Already we are seeing foreign countries criticizing the stalemate. China in particular is calling for sweeping changes including a new “world currency”. Here is an article I found interesting published yesterday.
http://www.globalresearch.ca/china-agency-calls-for-new-reserve-currency-and-new-world-order/5354190
The article is an interesting one from the perspective that China has had a huge appetite for physical gold. There are many conspiracy theorists saying that the behind the scenes physical gold purchasing by central
banks is a sign that trust in fiat currencies is being eroded by the UFC style currency wars and money printing. The theory is based on the fact that central banks purchasing physical gold is a sign that trust between the central banks as well as other banking giants has been fractured if not broken.

It makes sense that this trust would be strained. The misleading “tapering” non action by the US Federal Reserve is latest of a long running set of broken promises in this ongoing currency war. The first QE
was supposed to be the last, that was why it was called QE. When the second round of QE was injected into the markets economists had to dub the first round QE1. We have since had QE2, QE3, Operation Twist and many are saying it will now be QE Infinity.

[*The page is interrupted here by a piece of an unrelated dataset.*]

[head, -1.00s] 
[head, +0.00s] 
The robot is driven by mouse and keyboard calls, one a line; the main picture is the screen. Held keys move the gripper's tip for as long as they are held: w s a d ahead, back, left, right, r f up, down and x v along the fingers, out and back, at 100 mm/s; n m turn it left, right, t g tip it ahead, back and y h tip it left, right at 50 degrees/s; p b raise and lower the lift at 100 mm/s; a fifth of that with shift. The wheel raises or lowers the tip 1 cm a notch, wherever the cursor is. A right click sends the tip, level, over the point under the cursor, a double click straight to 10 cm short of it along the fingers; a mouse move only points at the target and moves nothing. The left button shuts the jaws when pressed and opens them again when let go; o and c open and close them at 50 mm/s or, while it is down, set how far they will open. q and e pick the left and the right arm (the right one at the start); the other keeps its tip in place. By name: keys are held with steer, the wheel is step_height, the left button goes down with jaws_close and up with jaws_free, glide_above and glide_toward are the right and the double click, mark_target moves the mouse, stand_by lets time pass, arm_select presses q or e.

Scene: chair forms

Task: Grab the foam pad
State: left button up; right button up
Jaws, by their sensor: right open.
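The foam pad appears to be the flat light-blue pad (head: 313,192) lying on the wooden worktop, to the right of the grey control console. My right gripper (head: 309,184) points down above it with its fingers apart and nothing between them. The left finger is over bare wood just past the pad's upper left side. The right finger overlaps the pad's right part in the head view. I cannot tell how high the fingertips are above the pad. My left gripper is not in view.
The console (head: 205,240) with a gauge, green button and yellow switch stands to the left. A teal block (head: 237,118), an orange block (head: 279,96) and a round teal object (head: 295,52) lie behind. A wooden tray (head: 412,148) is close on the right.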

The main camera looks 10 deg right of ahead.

This brings me to the next UFC fight amongst Keynesians and Austrian economists. The Inflation/Deflation debate has hit fever pitch amongst the respective economic theorist believers. Austrian economists believe in sound money, a free market devoid of government involvement an which the market equilibrium is set based on the meeting point of supply and demand. That intervention, policy, market regulations, laws and central bank monetary policy interrupts this equilibrium fostering distortions and misdirected investments. These
distortions create “bubbles” which eventually burst causing a recession/depression. Keynesians feel that through Central bank monetary policy, fiscal policy and Government intervention through spending/tightening that an economy can avoid recession and depression. Many Keynesians have pointed to the
USA economy and the fact that the CPI is indicating that inflation is being contained. I would like to point out that we live in a global economy now, where trade has never been so open and where a country can
both import or export its inflation through trade, currency exchange rates and the like.

So where are we now?

We know that the Fed has more than quadrupled its balance sheet. Something that, to my knowledge has never happened in recorded economic history. That being said, we have no precedent to look back to, only theory. Your future investment strategy depends on whether you are in the Keynes corner or in the Austrian corner for this blockbuster Fight. I am in the purist corner, the sound money corner, the Austrian corner. If
money is a concept not backed by anything tangible or precious, it is a concept I find difficult to feel comfortable relying on. When I look at the idea of safety I want to have something unique or precious. That is why I am suggesting gold as a hedge against the inevitable inflation. Gold can be explored as a hedge in a number of ways for the everyday investor. My thoughts are to buy some physical gold, remember you don’t
own what you can’t touch and possession in 9/10ths of the law! I also feel that Gold producing stocks are an absolute gift and the right ones could give you a multiple payout ratio relative to the rise in price of gold. My thinking behind this is simple. Currently it is accepted that mine production costs to produce physical gold vary but not many mines can produce gold at under $1,000 an ounce. With the gold price trading in the $1,200-$1,300 many mining stocks have been battered as mines have gone from being highly profitable when gold was at say $1,600 oz to a break even scenario at current price levels. As gold has fallen roughly 50% off its $1,900 odd highs, some quality gold producing stocks have been hammered.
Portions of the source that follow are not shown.